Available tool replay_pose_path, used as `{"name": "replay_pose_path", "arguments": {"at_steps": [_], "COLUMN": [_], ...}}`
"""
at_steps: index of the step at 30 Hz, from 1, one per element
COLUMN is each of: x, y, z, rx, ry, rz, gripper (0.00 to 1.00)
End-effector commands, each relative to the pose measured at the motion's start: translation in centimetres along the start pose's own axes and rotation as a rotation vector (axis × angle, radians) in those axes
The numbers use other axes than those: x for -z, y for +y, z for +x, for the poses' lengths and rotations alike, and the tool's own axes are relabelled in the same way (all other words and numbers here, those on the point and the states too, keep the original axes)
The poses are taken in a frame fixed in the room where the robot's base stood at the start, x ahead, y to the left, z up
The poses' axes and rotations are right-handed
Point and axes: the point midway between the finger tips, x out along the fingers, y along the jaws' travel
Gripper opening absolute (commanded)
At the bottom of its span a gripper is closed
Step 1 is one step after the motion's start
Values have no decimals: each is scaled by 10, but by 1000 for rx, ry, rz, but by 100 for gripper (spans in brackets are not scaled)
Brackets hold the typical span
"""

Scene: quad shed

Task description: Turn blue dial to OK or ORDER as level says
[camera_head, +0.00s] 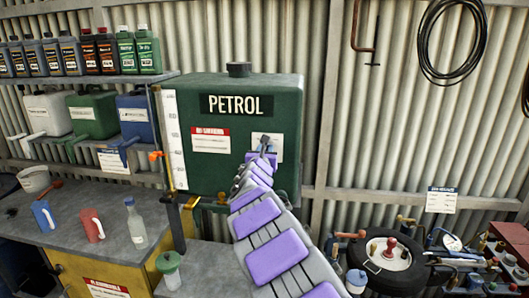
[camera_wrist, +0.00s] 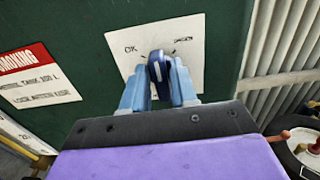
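The green petrol tank (camera_head: 225,165) stands on the bench with a white card (camera_head: 275,148) on its front right. In the wrist view the card (camera_wrist: 190,75) reads OK at left and, small and blurred, what looks like ORDER at right. The dark blue dial (camera_wrist: 157,66) sits at the card's lower middle, roughly upright between the two words. My gripper (camera_wrist: 158,78) has its light blue fingers on either side of the dial, seemingly touching it. A white level scale (camera_head: 172,130) runs up the tank's left edge, with an orange marker (camera_head: 155,155) beside it. The exact level is too small to read.
A red and white warning label (camera_wrist: 38,75) is left of the card. A glass bottle (camera_head: 136,225), a red mug (camera_head: 91,226) and a blue mug (camera_head: 44,216) stand on the left bench. A wheel (camera_head: 388,262) and tools lie at right.

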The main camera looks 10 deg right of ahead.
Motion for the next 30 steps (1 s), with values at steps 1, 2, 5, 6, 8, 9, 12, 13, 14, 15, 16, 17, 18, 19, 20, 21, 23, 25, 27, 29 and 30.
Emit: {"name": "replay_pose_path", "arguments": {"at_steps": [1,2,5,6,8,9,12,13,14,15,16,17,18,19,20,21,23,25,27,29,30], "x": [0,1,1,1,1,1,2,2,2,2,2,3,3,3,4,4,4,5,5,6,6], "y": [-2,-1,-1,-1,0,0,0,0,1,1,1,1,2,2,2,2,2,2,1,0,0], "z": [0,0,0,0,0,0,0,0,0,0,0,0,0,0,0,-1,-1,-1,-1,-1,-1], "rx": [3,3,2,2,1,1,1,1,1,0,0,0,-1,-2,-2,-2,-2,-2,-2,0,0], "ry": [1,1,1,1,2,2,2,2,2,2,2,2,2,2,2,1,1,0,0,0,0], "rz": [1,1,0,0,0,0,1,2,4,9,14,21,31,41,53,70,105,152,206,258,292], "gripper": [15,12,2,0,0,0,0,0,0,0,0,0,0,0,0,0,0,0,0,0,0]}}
────────────────────
# Exercise instructions
Could you repeat all of the material exactly? Pictures should not be copied.

# Result for this task
Available tool replay_pose_path, used as `{"name": "replay_pose_path", "arguments": {"at_steps": [_], "COLUMN": [_], ...}}`
"""
at_steps: index of the step at 30 Hz, from 1, one per element
COLUMN is each of: x, y, z, rx, ry, rz, gripper (0.00 to 1.00)
End-effector commands, each relative to the pose measured at the motion's start: translation in centimetres along the start pose's own axes and rotation as a rotation vector (axis × angle, radians) in those axes
The numbers use other axes than those: x for -z, y for +y, z for +x, for the poses' lengths and rotations alike, and the tool's own axes are relabelled in the same way (all other words and numbers here, those on the point and the states too, keep the original axes)
The poses are taken in a frame fixed in the room where the robot's base stood at the start, x ahead, y to the left, z up
The poses' axes and rotations are right-handed
Point and axes: the point midway between the finger tips, x out along the fingers, y along the jaws' travel
Gripper opening absolute (commanded)
At the bottom of its span a gripper is closed
Step 1 is one step after the motion's start
Values have no decimals: each is scaled by 10, but by 1000 for rx, ry, rz, but by 100 for gripper (spans in brackets are not scaled)
Brackets hold the typical span
"""

Scene: quad shed

Task description: Turn blue dial to OK or ORDER as level says
[camera_head, +0.00s] 
[camera_wrist, +0.00s] 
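The green petrol tank (camera_head: 225,165) stands on the bench with a white card (camera_head: 275,148) on its front right. In the wrist view the card (camera_wrist: 190,75) reads OK at left and, small and blurred, what looks like ORDER at right. The dark blue dial (camera_wrist: 157,66) sits at the card's lower middle, roughly upright between the two words. My gripper (camera_wrist: 158,78) has its light blue fingers on either side of the dial, seemingly touching it. A white level scale (camera_head: 172,130) runs up the tank's left edge, with an orange marker (camera_head: 155,155) beside it. The exact level is too small to read.
A red and white warning label (camera_wrist: 38,75) is left of the card. A glass bottle (camera_head: 136,225), a red mug (camera_head: 91,226) and a blue mug (camera_head: 44,216) stand on the left bench. A wheel (camera_head: 388,262) and tools lie at right.

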The main camera looks 10 deg right of ahead.
Motion for the next 30 steps (1 s), with values at steps 1, 2, 5, 6, 8, 9, 12, 13, 14, 15, 16, 17, 18, 19, 20, 21, 23, 25, 27, 29 and 30.
Emit: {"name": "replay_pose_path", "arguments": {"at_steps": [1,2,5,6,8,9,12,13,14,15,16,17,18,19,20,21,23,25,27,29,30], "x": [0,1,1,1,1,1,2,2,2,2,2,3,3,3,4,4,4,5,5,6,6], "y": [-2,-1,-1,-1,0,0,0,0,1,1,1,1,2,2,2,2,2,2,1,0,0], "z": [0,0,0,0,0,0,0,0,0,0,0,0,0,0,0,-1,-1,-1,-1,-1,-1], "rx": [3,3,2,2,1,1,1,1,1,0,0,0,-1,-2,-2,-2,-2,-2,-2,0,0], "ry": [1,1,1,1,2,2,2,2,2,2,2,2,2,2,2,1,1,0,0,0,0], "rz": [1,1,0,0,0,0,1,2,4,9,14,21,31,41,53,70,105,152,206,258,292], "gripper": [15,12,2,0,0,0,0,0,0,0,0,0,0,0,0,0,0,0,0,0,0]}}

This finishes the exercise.